Novel Application of Machine Learning Techniques for Rapid Source Apportionment of Aerosol Mass Spectrometer Datasets

We apply machine learning approaches sparse multinomial logistic regression to classify aerosol mass spectrometer (AMS) unit mass resolution (UMR) data followed by an ensemble regression technique for source apportionment of organic aerosols (OA). The classifier was trained on 60 well characterized laboratory and positive matrix factorization (PMF) deconvolved reference spectra to identify eight OA types.
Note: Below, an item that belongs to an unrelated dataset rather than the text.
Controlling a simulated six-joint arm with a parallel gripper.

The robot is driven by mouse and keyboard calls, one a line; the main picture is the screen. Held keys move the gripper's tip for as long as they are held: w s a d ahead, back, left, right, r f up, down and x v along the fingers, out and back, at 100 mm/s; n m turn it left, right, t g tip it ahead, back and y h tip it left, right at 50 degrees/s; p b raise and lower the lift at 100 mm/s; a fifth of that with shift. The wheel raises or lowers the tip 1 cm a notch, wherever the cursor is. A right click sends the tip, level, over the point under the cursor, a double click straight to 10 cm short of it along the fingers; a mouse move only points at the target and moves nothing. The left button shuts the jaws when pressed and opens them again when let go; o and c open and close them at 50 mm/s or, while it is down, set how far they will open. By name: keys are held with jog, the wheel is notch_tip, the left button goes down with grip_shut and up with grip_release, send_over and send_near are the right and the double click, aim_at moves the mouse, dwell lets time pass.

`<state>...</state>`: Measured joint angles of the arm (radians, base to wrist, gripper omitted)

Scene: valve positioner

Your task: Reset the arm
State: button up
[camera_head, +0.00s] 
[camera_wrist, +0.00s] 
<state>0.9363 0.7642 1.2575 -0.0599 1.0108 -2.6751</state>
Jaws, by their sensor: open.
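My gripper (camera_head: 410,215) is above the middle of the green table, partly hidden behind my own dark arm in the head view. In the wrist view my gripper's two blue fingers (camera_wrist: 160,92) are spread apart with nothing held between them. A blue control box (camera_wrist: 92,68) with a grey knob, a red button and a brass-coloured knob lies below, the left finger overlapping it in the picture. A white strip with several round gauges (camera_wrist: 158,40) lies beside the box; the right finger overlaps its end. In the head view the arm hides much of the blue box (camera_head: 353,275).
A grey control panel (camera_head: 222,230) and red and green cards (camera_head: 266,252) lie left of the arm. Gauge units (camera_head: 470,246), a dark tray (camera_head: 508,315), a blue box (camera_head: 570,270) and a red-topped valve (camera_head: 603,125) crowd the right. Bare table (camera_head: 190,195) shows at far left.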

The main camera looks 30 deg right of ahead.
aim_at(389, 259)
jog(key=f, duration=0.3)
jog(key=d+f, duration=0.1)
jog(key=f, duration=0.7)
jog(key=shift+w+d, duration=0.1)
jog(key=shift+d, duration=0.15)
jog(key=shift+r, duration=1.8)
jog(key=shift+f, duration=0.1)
These include four laboratory-derived secondary organic aerosol (SOA) spectra, which include isoprene photooxidation SOA, isoprene epoxydiols (IEPOX) SOA, a monoterpene SOA type that includes α-pinene and β-pinene SOA, and aromatic SOA from oxidation of naphthalene and m-xylene precursors, as well as PMF deconvolved spectra for three primary organic aerosol (POA) types, namely, hydrocarbon-like organic aerosol (HOA), biomass burning organic aerosol (BBOA), and cooking OA (COA), and a more oxidized oxygenated OA type (MO-OOA). A 5-fold cross-validation strategy, repeated 10 times, was used to assess the classifier's performance. The classifier had high classification accuracy for COA, aromatic SOA, and isoprene SOA spectra but incorrectly classified ∼9% by number of MO-OOA spectra as BBOA, 12% of BBOA spectra as HOA (and vice versa), and 18% of IEPOX-SOA spectra as aromatic SOA. Next, an ensemble regression model was trained on an artificially generated dataset consisting of mixtures of different OA types to assess its ability to predict fractional mass abundances from classification probabilities of various OA species obtained from the multinomial logistic regression classifier trained on the reference spectra. Ultimately, the proposed approach was applied for source apportionment of aircraft-based AMS measurements of OA UMR spectra during the HI-SCALE field campaign. On two representative days (May 6th and 18th, 2016), the algorithm determined that ∼50-60% of OA by mass was MO-OOA, which represented a highly aged organic aerosol mixture from different sources. On both days, BBOA was determined to contribute less than 10% to OA by mass. However, on May 18th, the aromatic SOA fraction was higher compared to that on May 6th. The proposed approach is capable of rapidly analyzing AMS data in real time, making it suitable for applications where rapid source apportionment of AMS OA spectra is desirable.